Goal of the exercise: Using the listing below, copy every line that mentions "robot".

Provided material:
* Start *

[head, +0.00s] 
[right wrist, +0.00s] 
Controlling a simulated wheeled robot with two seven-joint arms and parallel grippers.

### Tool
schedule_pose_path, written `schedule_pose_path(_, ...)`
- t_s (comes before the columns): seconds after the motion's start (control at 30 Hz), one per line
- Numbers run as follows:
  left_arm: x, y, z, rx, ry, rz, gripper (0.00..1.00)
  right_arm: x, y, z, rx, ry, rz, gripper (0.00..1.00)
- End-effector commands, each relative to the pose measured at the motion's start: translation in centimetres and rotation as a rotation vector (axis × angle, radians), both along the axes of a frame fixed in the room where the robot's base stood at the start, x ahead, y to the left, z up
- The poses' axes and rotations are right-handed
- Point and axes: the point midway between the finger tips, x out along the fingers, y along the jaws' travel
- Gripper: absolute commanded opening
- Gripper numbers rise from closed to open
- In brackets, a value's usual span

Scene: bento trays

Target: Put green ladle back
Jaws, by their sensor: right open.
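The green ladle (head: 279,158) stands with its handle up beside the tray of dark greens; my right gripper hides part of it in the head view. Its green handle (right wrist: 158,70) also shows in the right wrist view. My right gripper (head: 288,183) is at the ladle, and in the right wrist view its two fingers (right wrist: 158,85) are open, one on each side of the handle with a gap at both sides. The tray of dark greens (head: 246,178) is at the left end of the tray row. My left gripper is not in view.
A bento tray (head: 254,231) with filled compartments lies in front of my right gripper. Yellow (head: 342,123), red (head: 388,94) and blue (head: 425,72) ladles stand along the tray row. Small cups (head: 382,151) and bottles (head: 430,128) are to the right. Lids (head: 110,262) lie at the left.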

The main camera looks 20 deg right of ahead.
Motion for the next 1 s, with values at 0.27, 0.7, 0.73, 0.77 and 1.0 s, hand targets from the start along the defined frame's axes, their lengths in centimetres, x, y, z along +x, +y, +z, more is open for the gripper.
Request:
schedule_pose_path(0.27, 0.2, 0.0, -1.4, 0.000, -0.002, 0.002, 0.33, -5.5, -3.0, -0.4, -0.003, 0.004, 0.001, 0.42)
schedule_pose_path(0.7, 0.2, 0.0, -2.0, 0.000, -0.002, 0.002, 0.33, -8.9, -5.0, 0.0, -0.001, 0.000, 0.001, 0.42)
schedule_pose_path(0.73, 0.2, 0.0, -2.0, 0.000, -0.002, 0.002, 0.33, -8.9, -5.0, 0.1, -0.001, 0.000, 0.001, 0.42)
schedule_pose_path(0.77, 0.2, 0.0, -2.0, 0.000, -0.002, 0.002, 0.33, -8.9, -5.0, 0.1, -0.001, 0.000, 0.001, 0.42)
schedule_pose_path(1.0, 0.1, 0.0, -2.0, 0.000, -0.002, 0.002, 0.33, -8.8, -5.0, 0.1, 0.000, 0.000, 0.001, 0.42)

* End *

Problem solution:
Controlling a simulated wheeled robot with two seven-joint arms and parallel grippers.
- End-effector commands, each relative to the pose measured at the motion's start: translation in centimetres and rotation as a rotation vector (axis × angle, radians), both along the axes of a frame fixed in the room where the robot's base stood at the start, x ahead, y to the left, z up

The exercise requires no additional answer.